Another source of significant uncertainties which are included in the uncertainty budgets listed in Tables 1 and 2, is the fact that we cannot exactly determine the position along the width of the projected slab at which the best fit occurs. The determination of this position affects the length of the cross-section of a LOS and the modelled inclined 2D slab. This subsequently affects the derived values of the pressure, density, and ionisation degree, but also the micro-turbulent velocity. However, the column mass derived at the different positions along the width of the projected slab does not vary significantly. We want to emphasise here that the best fit between the synthetic and observed Hα profiles was obtained at all wavelengths, not only in the line centre.

An additional source of uncertainty, beyond that explicitly addressed here, lies in fact that we have only the Hα line available for this analysis. In the Hα line the filament is much less optically thick than for example in the Lyα or Lyβ lines.

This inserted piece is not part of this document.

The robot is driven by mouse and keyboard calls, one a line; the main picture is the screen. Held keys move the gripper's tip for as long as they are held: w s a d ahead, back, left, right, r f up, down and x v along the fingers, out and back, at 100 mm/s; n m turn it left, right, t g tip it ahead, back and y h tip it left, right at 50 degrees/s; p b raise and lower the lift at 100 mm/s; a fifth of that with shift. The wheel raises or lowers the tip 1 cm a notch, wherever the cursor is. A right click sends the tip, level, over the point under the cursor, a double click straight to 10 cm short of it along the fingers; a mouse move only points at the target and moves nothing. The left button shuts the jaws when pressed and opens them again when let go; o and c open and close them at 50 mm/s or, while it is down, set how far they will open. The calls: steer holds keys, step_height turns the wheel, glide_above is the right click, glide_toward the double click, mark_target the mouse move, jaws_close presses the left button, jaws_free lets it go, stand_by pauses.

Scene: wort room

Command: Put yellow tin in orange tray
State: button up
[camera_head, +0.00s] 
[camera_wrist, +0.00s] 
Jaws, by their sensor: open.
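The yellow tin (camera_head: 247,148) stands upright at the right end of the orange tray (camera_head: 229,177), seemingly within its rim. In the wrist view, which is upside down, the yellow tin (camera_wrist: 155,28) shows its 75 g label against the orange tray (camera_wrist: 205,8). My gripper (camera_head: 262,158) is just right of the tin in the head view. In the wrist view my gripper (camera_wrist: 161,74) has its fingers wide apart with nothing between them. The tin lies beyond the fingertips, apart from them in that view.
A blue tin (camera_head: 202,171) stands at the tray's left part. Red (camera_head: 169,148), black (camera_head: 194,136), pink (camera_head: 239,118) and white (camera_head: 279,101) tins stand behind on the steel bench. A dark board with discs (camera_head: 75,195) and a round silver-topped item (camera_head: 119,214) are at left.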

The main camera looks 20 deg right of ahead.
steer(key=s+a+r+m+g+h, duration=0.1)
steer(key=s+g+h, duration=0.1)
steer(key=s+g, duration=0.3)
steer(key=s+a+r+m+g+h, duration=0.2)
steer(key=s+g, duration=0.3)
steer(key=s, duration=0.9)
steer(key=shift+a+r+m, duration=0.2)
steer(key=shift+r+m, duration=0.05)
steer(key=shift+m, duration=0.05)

The optical thickness inside a filament in the Lyα line centre was shown to be of the order of 106 by Schwartz et al. (2006). On the other hand, in the Hα line centre in the filament studied here was derived to be up to 4. This means that in the case of the Hα line, most of the plasma along the LOS contributes to the resulting intensity. In the Lyα case, only a very limited part of the plasma along the LOS (the plasma nearest to the observer) contributes to the resulting intensity. This can be seen for example in plots of the contribution function in Fig. 9 of Schwartz et al. (2012). Indeed, it is easier to determine the plasma conditions within a localised area than in the plasma extended along the LOS. Unfortunately we are not able to quantify the influence of this effect on uncertainties of the results of the modelling, nevertheless we want to note that these results are influenced also by this effect.

6. Conclusions

In the present paper we analysed the Hα spectral observations of a fragment of the large filament obtained by the DST/IBIS on May 29, 2017. For the analysis we used a 2D non-LTE filament model which enabled us to produce synthetic Hα spectra that were compared with the observations. Using this forward modelling technique, we derived the thermodynamic properties of plasma in selected positions within the observed filament fragment (see left panel of Fig. 8). Our analysis shows that the observed filament fragment can be broadly divided into two parts. One part marked as region A (areas f1–f3) is cooler, denser, and more dynamic. The derived temperatures range from 6000 K to 10 000 K and the gas pressure is from 0.2 dyn cm−2 to 0.4 dyn cm−2. The more dynamic nature of this region is characterised by the LOS velocities from −6 km s−1 to −7 km s−1 (negative velocities mean receding flows) and the micro-turbulent velocities of 8–9 km s−1. On the other hand, the other part marked as region B is hotter, less dense, and more quiescent. The derived temperatures are 11 000–14 000 K and the gas pressure is around 0.15 dyn cm−2. The derived LOS velocities are from −2.4 km s−1 to 0 km s−1 and the micro-turbulent velocities are 4–6 km s−1. We want to emphasise here that the broad and deep Hα profiles observed in this region cannot be reproduced by significantly lower temperatures using our 2D model. We would like to point out that higher temperatures are also found by Zhang et al. (2019) along with some mass-draining for a different prominence observed on 28 May 2014 on the NW limb during its activation phase a couple of hours before an eruption.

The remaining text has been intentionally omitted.